Um ambiente social favorável ao crescimento econômico exige a envoltura dos pactos

em uma nova força obrigatória, como forma de se promover, num período onde há

tantas incertezas, um mínimo de segurança jurídica (CUNHA, 2007, p.251).

É nesse contexto da nova realidade contratual que se pretende abordar os

novos deveres na relação obrigacional: boa-fé e confiança, paradigmas do solidarismo1

contratual (MARQUES, 2007, p.28).

1 BOA-FÉ E CONFIANÇA: NOVOS PARADIGMAS DA RELAÇÃO

CONTRATUAL PRIVADA

O suporte teórico sobre o qual se assenta a presente pesquisa parte da

caracterização do Direito como um complexo coordenado de normas jurídicas,

destinado a regular a convivência social que, por sua vez, determina-se por meio de

condutas humanas (BOBBIO, 2003, p. 37).

De outro lado, essa vivência do Direito, denominada experiência

jurídica, não se realiza à distância da experiência social, de onde advêm os diversos

problemas que demandam soluções jurídicas; ao contrário, as normas jurídicas são

“deontologicamente inseparáveis do solo da experiência humana”. Portanto, deve haver

uma correspondência entre Direito positivo e o sentir ou querer da comunidade, de

onde partem as valorações que atribuem sentido à experiência jurídica (REALE, 2001,

p.29,31).

GRAU (2005, p.17) ressalta que falar em uma nova teoria contratual não

significa reconstruir a teoria geral do contrato.
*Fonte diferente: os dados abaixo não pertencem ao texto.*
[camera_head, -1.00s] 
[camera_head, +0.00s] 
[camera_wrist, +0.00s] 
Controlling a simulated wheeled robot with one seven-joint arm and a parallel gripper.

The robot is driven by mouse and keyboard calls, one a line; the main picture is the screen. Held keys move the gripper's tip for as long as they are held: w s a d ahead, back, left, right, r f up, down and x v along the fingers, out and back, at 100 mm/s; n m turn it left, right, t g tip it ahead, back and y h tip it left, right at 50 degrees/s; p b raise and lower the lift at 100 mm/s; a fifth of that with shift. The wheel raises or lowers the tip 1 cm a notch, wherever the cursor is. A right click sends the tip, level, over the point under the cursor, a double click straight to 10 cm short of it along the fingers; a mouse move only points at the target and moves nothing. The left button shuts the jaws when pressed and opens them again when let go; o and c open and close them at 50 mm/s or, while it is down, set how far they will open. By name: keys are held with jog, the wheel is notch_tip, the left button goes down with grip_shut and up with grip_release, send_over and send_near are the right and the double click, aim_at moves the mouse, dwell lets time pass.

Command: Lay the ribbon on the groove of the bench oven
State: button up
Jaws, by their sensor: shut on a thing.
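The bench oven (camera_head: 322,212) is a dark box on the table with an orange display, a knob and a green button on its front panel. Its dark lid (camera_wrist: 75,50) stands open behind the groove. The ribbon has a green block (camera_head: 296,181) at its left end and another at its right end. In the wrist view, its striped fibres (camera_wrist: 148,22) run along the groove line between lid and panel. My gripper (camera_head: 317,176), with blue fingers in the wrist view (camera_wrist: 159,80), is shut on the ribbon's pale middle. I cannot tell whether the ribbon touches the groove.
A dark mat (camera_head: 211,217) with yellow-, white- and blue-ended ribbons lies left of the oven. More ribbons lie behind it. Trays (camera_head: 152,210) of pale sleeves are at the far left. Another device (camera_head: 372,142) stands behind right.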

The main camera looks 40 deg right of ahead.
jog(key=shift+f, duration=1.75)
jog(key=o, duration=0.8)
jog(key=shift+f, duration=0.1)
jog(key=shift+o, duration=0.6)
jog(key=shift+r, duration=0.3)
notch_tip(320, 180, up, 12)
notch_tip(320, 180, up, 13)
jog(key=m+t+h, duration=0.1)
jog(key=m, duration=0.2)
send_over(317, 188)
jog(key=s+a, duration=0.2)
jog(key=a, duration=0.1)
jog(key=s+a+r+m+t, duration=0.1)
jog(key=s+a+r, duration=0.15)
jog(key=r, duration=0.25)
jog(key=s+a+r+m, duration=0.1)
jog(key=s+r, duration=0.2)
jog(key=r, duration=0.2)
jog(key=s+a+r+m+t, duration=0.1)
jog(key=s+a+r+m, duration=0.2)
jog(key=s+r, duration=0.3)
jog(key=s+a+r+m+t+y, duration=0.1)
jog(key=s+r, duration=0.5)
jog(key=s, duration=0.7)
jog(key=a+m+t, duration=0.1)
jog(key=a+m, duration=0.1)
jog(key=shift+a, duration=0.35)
Ao revés, implica a necessidade da

construção de novas teorias que se adaptem e expliquem uma realidade social

renovada. Ou seja, para enfrentar a atual fase da sociedade globalizada, caracterizada

1 Refere-se à nova teoria contratual, por se tratar de uma teoria mais social e solidária, e também por estar de acordo com a boa-fé.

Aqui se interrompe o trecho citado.